There's a lot of choice in the meat. Lamb and duck, including confit de canard, are the most popular, though pork is also acceptable. The sausage in step 4 is also variable, and at a pinch could be omitted or replaced by cold-smoked ham (but not Australian hot-smoked ham in slices). The reason for specifying it separately is simply that it needs less cooking. In principle the total weight of meat and sausage should be about 860 g.

The beans should be “fresh” (i.e. from the last harvest). Madame Saint-Ange and Bocuse are both in agreement that old beans detract greatly from the quality of the dish. They will split, and the interior will remain granular.

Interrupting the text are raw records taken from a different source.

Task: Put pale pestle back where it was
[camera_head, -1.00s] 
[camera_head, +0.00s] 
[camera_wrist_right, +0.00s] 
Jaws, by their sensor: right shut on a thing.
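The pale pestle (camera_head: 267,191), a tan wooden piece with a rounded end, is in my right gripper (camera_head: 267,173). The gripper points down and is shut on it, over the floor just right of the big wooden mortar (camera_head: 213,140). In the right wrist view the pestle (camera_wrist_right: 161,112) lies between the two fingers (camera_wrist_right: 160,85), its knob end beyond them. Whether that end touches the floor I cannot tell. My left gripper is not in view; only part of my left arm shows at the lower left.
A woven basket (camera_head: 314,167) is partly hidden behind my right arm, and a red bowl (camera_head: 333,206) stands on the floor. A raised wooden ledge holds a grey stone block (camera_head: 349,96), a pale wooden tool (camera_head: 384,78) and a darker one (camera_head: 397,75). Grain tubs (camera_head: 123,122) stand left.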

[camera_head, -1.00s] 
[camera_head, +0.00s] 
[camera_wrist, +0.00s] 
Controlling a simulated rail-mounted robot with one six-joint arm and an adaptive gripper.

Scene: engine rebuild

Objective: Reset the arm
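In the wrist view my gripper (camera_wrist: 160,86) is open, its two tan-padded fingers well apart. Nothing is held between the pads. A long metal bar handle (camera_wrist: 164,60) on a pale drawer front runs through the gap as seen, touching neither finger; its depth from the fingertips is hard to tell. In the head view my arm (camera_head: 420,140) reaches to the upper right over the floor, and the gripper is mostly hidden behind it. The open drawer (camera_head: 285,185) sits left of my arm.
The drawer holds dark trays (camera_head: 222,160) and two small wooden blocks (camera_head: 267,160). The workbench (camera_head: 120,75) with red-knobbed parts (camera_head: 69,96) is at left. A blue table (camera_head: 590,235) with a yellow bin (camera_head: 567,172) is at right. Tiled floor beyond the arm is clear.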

Traditional recipes state that you should cook the beans for up to three hours. I use Pelagonia beans, and they cook relatively quickly. In my experience this would lead to their complete disintegration; they should be cooked but firm. Depending on the beans, this can happen after as little as one hour. It's important to keep an eye on them and remove them when they're cooked.

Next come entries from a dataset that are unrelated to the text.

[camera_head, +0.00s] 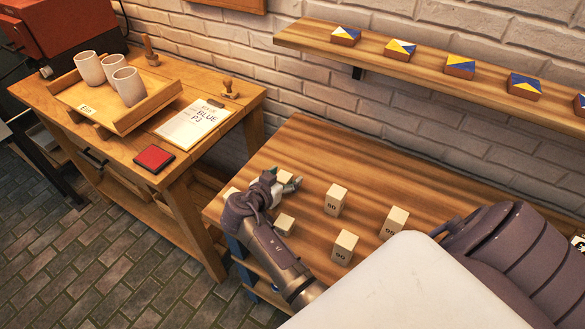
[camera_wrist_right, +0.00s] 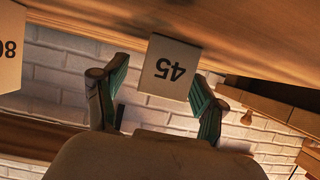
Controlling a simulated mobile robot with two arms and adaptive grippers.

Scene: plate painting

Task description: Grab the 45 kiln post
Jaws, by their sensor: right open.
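The 45 kiln post (camera_wrist_right: 168,68) is a pale block with a black number, upside down in the right wrist view. It sits between the two teal-lined fingers of my right gripper (camera_wrist_right: 160,76), which is open. I cannot tell whether the fingers touch it. In the head view my right gripper (camera_head: 287,187) is low over the left part of the wooden table (camera_head: 300,155). A pale post (camera_head: 286,177), apparently the 45, shows at its fingers, partly hidden. My left gripper is not in view.
Other numbered posts stand nearby, including one right of the gripper (camera_head: 336,200), one at the front (camera_head: 345,247) and one further right (camera_head: 396,222). Another post (camera_head: 285,225) is beside my right arm. A wall shelf (camera_head: 430,72) holds painted tiles.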

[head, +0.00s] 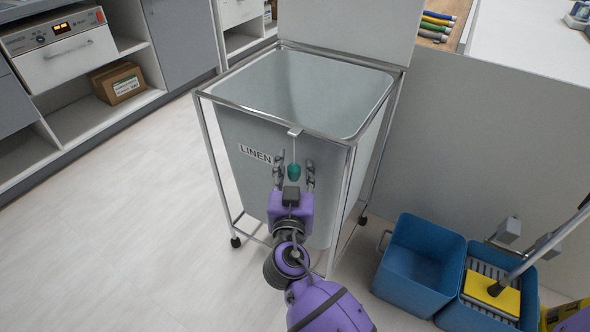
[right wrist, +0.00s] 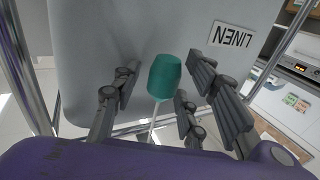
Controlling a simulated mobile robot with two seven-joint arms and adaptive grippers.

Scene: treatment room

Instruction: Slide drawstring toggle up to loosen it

In the past I've had difficulty with too much liquid being left over at the end, but this recipe now works for me. Err on the side of too little liquid.

Preparation

There are roughly three groups of steps in the cooking: soften the beans and prepare the meat (steps 1 and 2), cook the individual ingredients (steps 3 to 6) and cook it (step 7) Between each step there can be an arbitrarily long gap. Plan to start boiling the beans at leave 4 hours before serving, preferably more.

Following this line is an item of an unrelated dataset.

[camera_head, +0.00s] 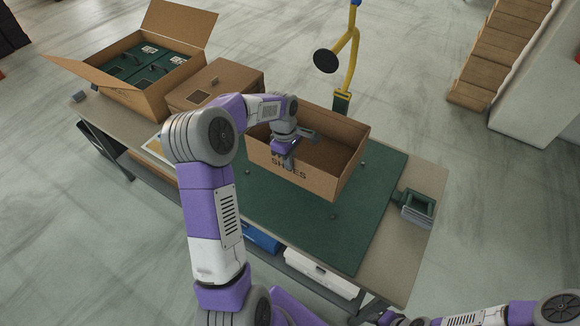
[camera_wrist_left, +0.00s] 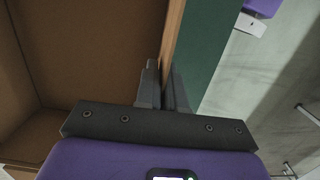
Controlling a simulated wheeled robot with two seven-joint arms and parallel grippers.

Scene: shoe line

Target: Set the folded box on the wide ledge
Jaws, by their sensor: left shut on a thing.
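The folded box (camera_head: 348,178) is an open-topped brown cardboard box marked SHOES, empty inside as far as I see. It is over the green mat (camera_head: 235,215) on the workbench; I cannot tell whether it rests on the mat or is slightly lifted. My left gripper (camera_head: 286,160) is shut on the top edge of its near wall. In the left wrist view the gripper fingers (camera_wrist_left: 166,88) clasp the thin wall, with the box inside (camera_wrist_left: 90,50) at left. My right arm shows at the bottom right; its gripper (camera_head: 392,318) is mostly cut off. I cannot single out the wide ledge.
A large open carton (camera_head: 128,95) with green boxes stands at the back left. A closed brown box (camera_head: 215,84) sits beside it. A yellow stand (camera_head: 352,65) rises behind the bench. A dark green holder (camera_head: 418,205) is at the right edge. The mat's front right is clear.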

  1. Soak the beans in water overnight (preferably), or cover with boiling water and soak for 2 hours. Rinse the beans.

  2. Fry the raw meat in some of the fat until brown. Let it cool.

  3. Heat the oven to 130°. Bring the water to the boil and add beans, tomatoes with juice, tomato paste, meat and 80 g duck fat. Bring back to the boil and simmer in the oven 40 minutes. The water should be sufficient to just cover the beans. Don't add any salt (or any salty meat) yet, since it tends to harden the beans.

  4. After 40 minutes, add the salt, any salty meat and the sausage and stir. If making couennes from ham skin, put it in now. Check the beans, which should still need further cooking.

  5. After another 30 minutes, check the beans. They could be cooked, but they might need more. They should not be disintegrating. Remove any ham skin and cut into fine couennes.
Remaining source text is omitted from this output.